## Exercise
Pictures should be excluded; otherwise, copy every entry exactly.

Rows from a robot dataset
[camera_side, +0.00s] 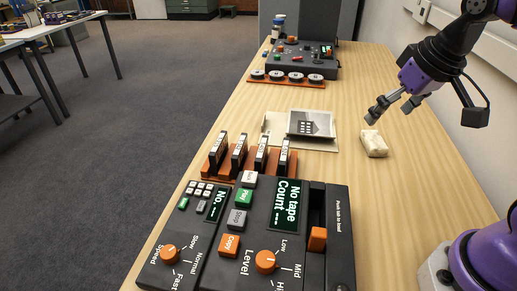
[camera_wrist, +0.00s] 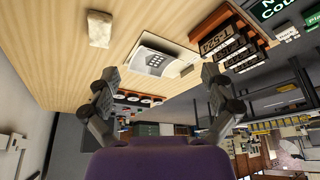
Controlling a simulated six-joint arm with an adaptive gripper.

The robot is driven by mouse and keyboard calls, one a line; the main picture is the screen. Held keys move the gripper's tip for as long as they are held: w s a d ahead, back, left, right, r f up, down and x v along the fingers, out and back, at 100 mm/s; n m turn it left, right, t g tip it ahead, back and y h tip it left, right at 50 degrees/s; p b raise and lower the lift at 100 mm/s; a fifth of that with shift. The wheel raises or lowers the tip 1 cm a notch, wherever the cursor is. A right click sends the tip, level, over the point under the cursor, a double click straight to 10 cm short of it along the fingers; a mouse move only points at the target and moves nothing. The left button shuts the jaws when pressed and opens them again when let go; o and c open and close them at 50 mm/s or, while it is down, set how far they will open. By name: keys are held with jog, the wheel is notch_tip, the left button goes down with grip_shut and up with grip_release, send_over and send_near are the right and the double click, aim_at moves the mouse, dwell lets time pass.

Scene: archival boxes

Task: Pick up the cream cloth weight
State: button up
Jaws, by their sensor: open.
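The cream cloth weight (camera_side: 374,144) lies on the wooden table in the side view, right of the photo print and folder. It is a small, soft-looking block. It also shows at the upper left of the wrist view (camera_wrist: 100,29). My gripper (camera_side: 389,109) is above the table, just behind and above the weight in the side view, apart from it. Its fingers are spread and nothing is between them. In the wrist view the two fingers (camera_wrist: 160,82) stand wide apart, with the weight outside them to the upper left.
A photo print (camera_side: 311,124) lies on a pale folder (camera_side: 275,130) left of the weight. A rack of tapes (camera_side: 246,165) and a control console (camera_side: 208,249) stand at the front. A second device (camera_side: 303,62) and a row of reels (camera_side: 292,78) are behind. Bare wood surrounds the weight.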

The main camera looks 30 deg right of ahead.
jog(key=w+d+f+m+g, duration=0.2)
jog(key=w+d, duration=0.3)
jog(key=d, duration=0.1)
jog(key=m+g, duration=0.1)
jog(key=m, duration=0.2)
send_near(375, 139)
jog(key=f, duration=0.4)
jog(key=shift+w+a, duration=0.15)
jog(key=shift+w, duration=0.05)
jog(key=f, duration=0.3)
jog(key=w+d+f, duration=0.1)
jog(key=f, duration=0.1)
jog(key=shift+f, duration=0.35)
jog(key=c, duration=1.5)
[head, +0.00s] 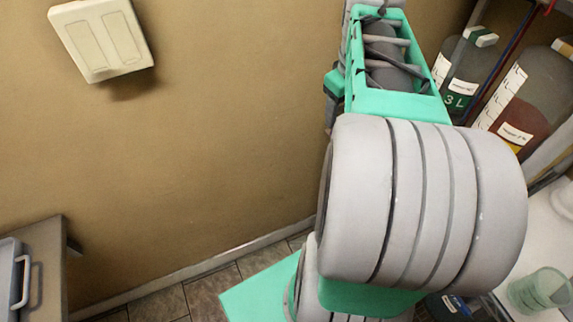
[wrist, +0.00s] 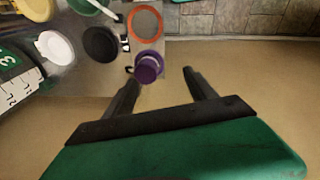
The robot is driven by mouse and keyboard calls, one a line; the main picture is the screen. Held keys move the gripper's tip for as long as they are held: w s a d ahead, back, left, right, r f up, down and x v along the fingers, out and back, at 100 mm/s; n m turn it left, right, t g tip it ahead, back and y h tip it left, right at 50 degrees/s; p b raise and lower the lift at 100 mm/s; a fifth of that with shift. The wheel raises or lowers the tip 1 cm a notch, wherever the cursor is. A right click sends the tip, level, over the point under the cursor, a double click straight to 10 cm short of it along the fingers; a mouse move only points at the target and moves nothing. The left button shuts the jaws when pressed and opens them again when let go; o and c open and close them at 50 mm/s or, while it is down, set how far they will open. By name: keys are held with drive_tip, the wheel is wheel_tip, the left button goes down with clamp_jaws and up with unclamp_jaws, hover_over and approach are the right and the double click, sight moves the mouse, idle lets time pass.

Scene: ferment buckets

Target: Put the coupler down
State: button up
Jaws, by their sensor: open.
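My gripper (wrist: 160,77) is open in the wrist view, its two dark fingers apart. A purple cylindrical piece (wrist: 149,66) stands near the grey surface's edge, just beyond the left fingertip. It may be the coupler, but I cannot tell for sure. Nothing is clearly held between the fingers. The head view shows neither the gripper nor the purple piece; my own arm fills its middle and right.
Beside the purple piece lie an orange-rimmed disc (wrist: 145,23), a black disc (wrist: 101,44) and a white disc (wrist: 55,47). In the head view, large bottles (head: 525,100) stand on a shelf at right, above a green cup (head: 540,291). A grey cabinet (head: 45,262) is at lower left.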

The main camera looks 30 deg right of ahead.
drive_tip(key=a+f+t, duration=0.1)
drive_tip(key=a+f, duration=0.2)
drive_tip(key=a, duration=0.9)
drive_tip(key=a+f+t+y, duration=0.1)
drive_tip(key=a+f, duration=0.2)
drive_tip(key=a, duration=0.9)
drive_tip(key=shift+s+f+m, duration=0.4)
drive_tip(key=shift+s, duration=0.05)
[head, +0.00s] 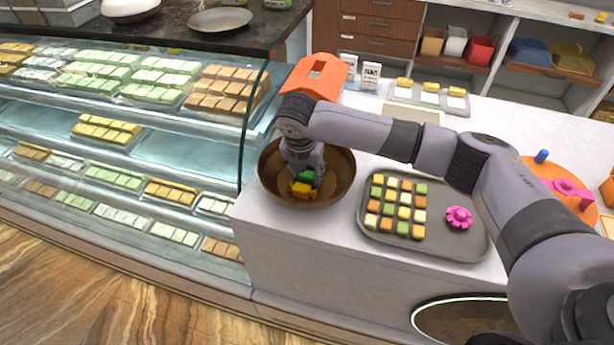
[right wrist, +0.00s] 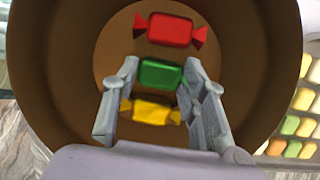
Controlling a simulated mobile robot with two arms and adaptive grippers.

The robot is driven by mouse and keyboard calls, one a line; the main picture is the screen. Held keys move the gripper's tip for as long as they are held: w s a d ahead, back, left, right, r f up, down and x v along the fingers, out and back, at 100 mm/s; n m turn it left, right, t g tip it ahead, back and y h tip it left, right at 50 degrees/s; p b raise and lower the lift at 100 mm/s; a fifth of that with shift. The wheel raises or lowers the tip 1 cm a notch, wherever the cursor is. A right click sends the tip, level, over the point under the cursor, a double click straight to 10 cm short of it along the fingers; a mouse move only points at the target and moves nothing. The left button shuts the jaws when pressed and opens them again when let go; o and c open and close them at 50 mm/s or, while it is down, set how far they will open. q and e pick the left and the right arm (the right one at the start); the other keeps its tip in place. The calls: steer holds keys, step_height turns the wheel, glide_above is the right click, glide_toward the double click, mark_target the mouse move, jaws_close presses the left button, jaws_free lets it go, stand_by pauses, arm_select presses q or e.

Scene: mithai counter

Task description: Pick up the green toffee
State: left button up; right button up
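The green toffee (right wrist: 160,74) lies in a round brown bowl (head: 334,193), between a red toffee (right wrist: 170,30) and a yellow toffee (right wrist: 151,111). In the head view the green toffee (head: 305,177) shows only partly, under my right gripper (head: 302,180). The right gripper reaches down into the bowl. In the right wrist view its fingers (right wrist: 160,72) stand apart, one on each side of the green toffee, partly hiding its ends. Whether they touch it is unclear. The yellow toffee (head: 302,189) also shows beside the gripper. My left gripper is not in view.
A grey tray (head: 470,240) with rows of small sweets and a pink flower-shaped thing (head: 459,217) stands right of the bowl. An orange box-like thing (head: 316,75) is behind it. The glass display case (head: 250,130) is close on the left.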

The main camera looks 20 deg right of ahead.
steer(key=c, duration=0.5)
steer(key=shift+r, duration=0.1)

## Written solution
[camera_side, +0.00s] 
[camera_wrist, +0.00s] 
Controlling a simulated six-joint arm with an adaptive gripper.

The robot is driven by mouse and keyboard calls, one a line; the main picture is the screen. Held keys move the gripper's tip for as long as they are held: w s a d ahead, back, left, right, r f up, down and x v along the fingers, out and back, at 100 mm/s; n m turn it left, right, t g tip it ahead, back and y h tip it left, right at 50 degrees/s; p b raise and lower the lift at 100 mm/s; a fifth of that with shift. The wheel raises or lowers the tip 1 cm a notch, wherever the cursor is. A right click sends the tip, level, over the point under the cursor, a double click straight to 10 cm short of it along the fingers; a mouse move only points at the target and moves nothing. The left button shuts the jaws when pressed and opens them again when let go; o and c open and close them at 50 mm/s or, while it is down, set how far they will open. By name: keys are held with jog, the wheel is notch_tip, the left button goes down with grip_shut and up with grip_release, send_over and send_near are the right and the double click, aim_at moves the mouse, dwell lets time pass.

Scene: archival boxes

Task: Pick up the cream cloth weight
State: button up
Jaws, by their sensor: open.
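The cream cloth weight (camera_side: 374,144) lies on the wooden table in the side view, right of the photo print and folder. It is a small, soft-looking block. It also shows at the upper left of the wrist view (camera_wrist: 100,29). My gripper (camera_side: 389,109) is above the table, just behind and above the weight in the side view, apart from it. Its fingers are spread and nothing is between them. In the wrist view the two fingers (camera_wrist: 160,82) stand wide apart, with the weight outside them to the upper left.
A photo print (camera_side: 311,124) lies on a pale folder (camera_side: 275,130) left of the weight. A rack of tapes (camera_side: 246,165) and a control console (camera_side: 208,249) stand at the front. A second device (camera_side: 303,62) and a row of reels (camera_side: 292,78) are behind. Bare wood surrounds the weight.

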The main camera looks 30 deg right of ahead.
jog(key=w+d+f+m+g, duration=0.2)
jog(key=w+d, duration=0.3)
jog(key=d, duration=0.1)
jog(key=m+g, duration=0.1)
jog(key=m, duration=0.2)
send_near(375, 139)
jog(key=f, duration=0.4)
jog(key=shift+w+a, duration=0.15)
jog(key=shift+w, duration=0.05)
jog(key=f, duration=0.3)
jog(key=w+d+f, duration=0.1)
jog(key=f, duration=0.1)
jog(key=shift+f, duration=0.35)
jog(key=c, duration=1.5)
[head, +0.00s] 
[wrist, +0.00s] 
The robot is driven by mouse and keyboard calls, one a line; the main picture is the screen. Held keys move the gripper's tip for as long as they are held: w s a d ahead, back, left, right, r f up, down and x v along the fingers, out and back, at 100 mm/s; n m turn it left, right, t g tip it ahead, back and y h tip it left, right at 50 degrees/s; p b raise and lower the lift at 100 mm/s; a fifth of that with shift. The wheel raises or lowers the tip 1 cm a notch, wherever the cursor is. A right click sends the tip, level, over the point under the cursor, a double click straight to 10 cm short of it along the fingers; a mouse move only points at the target and moves nothing. The left button shuts the jaws when pressed and opens them again when let go; o and c open and close them at 50 mm/s or, while it is down, set how far they will open. By name: keys are held with drive_tip, the wheel is wheel_tip, the left button goes down with clamp_jaws and up with unclamp_jaws, hover_over and approach are the right and the double click, sight moves the mouse, idle lets time pass.

Scene: ferment buckets

Target: Put the coupler down
State: button up
Jaws, by their sensor: open.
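My gripper (wrist: 160,77) is open in the wrist view, its two dark fingers apart. A purple cylindrical piece (wrist: 149,66) stands near the grey surface's edge, just beyond the left fingertip. It may be the coupler, but I cannot tell for sure. Nothing is clearly held between the fingers. The head view shows neither the gripper nor the purple piece; my own arm fills its middle and right.
Beside the purple piece lie an orange-rimmed disc (wrist: 145,23), a black disc (wrist: 101,44) and a white disc (wrist: 55,47). In the head view, large bottles (head: 525,100) stand on a shelf at right, above a green cup (head: 540,291). A grey cabinet (head: 45,262) is at lower left.

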The main camera looks 30 deg right of ahead.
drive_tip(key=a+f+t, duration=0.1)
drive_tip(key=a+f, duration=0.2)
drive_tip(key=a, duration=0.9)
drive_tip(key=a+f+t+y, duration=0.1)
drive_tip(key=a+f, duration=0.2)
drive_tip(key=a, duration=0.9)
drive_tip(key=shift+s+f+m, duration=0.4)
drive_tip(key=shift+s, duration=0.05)
[head, +0.00s] 
[right wrist, +0.00s] 
Controlling a simulated mobile robot with two arms and adaptive grippers.

The robot is driven by mouse and keyboard calls, one a line; the main picture is the screen. Held keys move the gripper's tip for as long as they are held: w s a d ahead, back, left, right, r f up, down and x v along the fingers, out and back, at 100 mm/s; n m turn it left, right, t g tip it ahead, back and y h tip it left, right at 50 degrees/s; p b raise and lower the lift at 100 mm/s; a fifth of that with shift. The wheel raises or lowers the tip 1 cm a notch, wherever the cursor is. A right click sends the tip, level, over the point under the cursor, a double click straight to 10 cm short of it along the fingers; a mouse move only points at the target and moves nothing. The left button shuts the jaws when pressed and opens them again when let go; o and c open and close them at 50 mm/s or, while it is down, set how far they will open. q and e pick the left and the right arm (the right one at the start); the other keeps its tip in place. The calls: steer holds keys, step_height turns the wheel, glide_above is the right click, glide_toward the double click, mark_target the mouse move, jaws_close presses the left button, jaws_free lets it go, stand_by pauses, arm_select presses q or e.

Scene: mithai counter

Task description: Pick up the green toffee
State: left button up; right button up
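The green toffee (right wrist: 160,74) lies in a round brown bowl (head: 334,193), between a red toffee (right wrist: 170,30) and a yellow toffee (right wrist: 151,111). In the head view the green toffee (head: 305,177) shows only partly, under my right gripper (head: 302,180). The right gripper reaches down into the bowl. In the right wrist view its fingers (right wrist: 160,72) stand apart, one on each side of the green toffee, partly hiding its ends. Whether they touch it is unclear. The yellow toffee (head: 302,189) also shows beside the gripper. My left gripper is not in view.
A grey tray (head: 470,240) with rows of small sweets and a pink flower-shaped thing (head: 459,217) stands right of the bowl. An orange box-like thing (head: 316,75) is behind it. The glass display case (head: 250,130) is close on the left.

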The main camera looks 20 deg right of ahead.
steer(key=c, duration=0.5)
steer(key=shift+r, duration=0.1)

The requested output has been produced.